== Requirements ==
Retype exactly the lines below, beginning with the first and ending with the line where "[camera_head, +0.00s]" appears.

<<<<

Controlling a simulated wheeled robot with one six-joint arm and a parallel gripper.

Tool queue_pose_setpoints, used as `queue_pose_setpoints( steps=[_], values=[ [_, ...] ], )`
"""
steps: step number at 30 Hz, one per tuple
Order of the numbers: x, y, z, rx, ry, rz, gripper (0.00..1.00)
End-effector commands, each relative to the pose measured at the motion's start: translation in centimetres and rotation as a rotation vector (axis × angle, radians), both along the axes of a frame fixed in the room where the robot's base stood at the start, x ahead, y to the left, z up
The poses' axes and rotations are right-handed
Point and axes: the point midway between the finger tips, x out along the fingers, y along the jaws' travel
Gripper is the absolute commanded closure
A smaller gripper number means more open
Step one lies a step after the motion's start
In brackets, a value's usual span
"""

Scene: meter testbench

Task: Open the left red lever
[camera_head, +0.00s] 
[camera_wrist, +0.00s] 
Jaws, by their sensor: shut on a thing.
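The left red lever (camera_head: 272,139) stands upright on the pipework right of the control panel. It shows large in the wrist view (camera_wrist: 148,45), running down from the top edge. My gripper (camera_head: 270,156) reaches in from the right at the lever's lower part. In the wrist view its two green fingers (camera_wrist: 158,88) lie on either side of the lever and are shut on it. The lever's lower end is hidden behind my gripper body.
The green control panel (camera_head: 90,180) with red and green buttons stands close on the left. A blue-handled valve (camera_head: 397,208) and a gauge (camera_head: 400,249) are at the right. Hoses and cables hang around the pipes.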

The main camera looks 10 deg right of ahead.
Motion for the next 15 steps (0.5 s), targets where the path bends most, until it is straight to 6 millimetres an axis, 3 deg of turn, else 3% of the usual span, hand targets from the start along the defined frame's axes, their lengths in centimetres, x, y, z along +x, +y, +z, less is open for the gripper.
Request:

>>>>

== Reply ==
Controlling a simulated wheeled robot with one six-joint arm and a parallel gripper.

Tool queue_pose_setpoints, used as `queue_pose_setpoints( steps=[_], values=[ [_, ...] ], )`
"""
steps: step number at 30 Hz, one per tuple
Order of the numbers: x, y, z, rx, ry, rz, gripper (0.00..1.00)
End-effector commands, each relative to the pose measured at the motion's start: translation in centimetres and rotation as a rotation vector (axis × angle, radians), both along the axes of a frame fixed in the room where the robot's base stood at the start, x ahead, y to the left, z up
The poses' axes and rotations are right-handed
Point and axes: the point midway between the finger tips, x out along the fingers, y along the jaws' travel
Gripper is the absolute commanded closure
A smaller gripper number means more open
Step one lies a step after the motion's start
In brackets, a value's usual span
"""

Scene: meter testbench

Task: Open the left red lever
[camera_head, +0.00s] 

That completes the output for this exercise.